14e Biennale de Lyon « Mondes flottants »
La 14e Biennale de Lyon, évènement incontournable de la scène artistique européenne, explore la modernité sous le titre de « Mondes flottants » avec 75 artistes internationaux pour ce deuxième épisode confié à Emma Lavigne, actuelle Directrice du Centre Pompidou Metz. Cette Biennale se déploie comme un paysage en perpétuelle recomposition conçu pour une traversée en six chapitres comme autant de promenades incitant à porter un nouveau regard sur le monde et surtout propices à une divagation où les « mondes flottants » seraient arrimés dans cette ville traversée par le Rhône et la Saône. Son titre fait référence aux estampes japonaises de l’époque Edo appelées ukiyo-e, « images du monde flottant » et son identité visuelle s’est construite autour de l’œuvre de l’artiste japonais Shimabuku, transformant le ciel en paysage où des vaches voguent dans l’espace, observant le monde et ses habitants.
La Biennale se déroule sur trois lieux principalement : dans l’ancienne usine de la Sucrière, perçue comme une possible dépouille de la Factory d’A.Warhol par la commissaire, au musée d’art contemporain (MAC) et au Dôme, Radôme de R.Buckminster Fuller créé en 1957 et installé sur une place centrale de Lyon. Elle étend ses ramifications sur toute la région Auvergne-Rhône-Alpes avec l’exposition « Rendez-vous» et la jeune création internationale à l’Institut d’Art Contemporain de Villeurbanne, « Veduta », un programme permettant aux artistes invités de travailler avec les habitants des quartiers politiques de la Métropole, et enfin « Résonnances » avec 150 manifestations dans de nombreuses villes. Deux expositions y sont associées avec « Sept Histoires » de Lee Mingwei à la Fondation Bullukian où un temps d’écoute et de méditation est proposé aux habitants, et l’artiste coréen Lee Ufan, invité au Couvent de la Tourette, qui propose « des chambres du silence » dans un dialogue subtile en parfaite adéquation avec l’architecture rigoureuse de Le Corbusier.

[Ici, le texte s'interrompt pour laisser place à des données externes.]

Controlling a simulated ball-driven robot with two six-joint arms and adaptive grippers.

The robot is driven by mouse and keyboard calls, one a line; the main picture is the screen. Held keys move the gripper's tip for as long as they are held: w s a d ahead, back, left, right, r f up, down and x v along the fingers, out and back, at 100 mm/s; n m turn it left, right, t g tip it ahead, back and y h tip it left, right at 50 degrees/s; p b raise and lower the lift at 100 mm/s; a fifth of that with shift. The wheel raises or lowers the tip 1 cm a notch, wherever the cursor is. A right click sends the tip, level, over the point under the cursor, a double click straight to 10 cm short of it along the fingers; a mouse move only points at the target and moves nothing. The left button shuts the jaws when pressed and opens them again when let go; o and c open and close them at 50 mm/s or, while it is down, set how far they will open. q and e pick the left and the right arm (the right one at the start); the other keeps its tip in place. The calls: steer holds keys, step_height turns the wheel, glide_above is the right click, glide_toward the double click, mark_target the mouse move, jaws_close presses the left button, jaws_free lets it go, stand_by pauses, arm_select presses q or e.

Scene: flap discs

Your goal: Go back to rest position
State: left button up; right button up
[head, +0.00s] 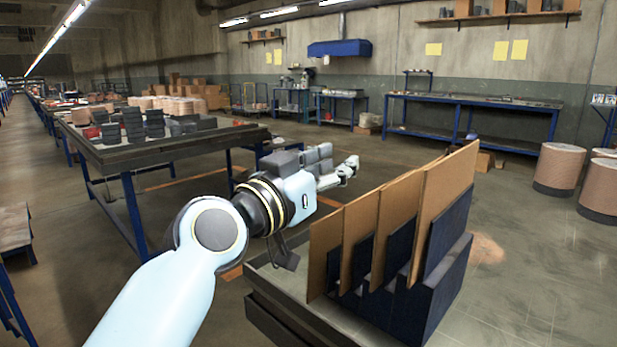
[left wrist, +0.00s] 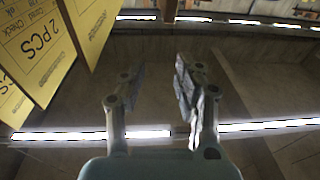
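My left gripper (head: 340,172) reaches in from the left in the head view and is held in the air past the near bench, close to the back-left of the rack with the brown panels. In the left wrist view its two fingers (left wrist: 158,92) stand apart with nothing between them. My right arm and gripper are not in view. Stacks of dark discs (head: 133,126) stand on the table at the left, away from the gripper.
A rack of dark blue bins (head: 440,275) with tall brown panels (head: 440,205) stands on a grey bench (head: 290,300) at front right. Yellow cards (left wrist: 45,50) fill the upper left of the left wrist view. Round drums (head: 558,168) stand at right. Open floor (head: 540,260) lies between.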

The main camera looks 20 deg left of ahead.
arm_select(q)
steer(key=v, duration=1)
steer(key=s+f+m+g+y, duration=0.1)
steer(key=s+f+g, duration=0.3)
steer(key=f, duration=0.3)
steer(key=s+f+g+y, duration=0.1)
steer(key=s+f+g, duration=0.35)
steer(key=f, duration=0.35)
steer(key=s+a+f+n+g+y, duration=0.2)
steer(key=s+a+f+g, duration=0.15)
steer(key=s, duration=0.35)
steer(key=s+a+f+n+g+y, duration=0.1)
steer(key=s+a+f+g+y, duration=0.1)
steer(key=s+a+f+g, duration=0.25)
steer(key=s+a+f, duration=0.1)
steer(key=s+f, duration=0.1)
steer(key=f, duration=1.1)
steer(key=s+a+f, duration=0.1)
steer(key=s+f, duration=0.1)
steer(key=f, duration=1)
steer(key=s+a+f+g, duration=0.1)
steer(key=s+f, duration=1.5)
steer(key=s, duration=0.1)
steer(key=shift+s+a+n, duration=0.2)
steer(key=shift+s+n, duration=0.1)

Les promenades, hautement habitées par la musique et la poésie, relient les œuvres qui entrent en porosité avec d’autres formes et champs dans des espaces ouverts. Elles sont une « tentative de capter l’harmonie d’un monde sillonné de dissonances » selon Emma Lavigne.
Les jalons de la modernité sont posés dès la première salle du MAC, avec « La boîte-en-valise » de M.Duchamp en dialogue avec l’œuvre récente de Y.Mohri proposant une variation sur « Le Grand verre » avec un théâtre d’objets mettant en jeu différents phénomènes scientifiques. Les disques réfléchissants et diffuseurs de sons de C.W.Evans, inspirés des mobiles de Calder, proposent un concert spatialisé, dans un paysage de signaux sonores et lumineux en totale harmonie avec les œuvres des artistes du groupe ZERO. Cette relecture de la modernité se poursuit avec l’environnement d’E.Neto, véritable labyrinthe blanc aux formes enroulées ou suspendues, dans lequel le visiteur est invité à pénétrer, et qui revisite les sculptures biomorphiques de J.Arp et A.Calder présentées dans l’espace. Les partitions abstraites et colorées de l’œuvre symphonique de J.Voigt, inspirées par « Le chant de la terre » de G.Mahler, parsèment le parcours révélant les flux et formes qui régissent le monde.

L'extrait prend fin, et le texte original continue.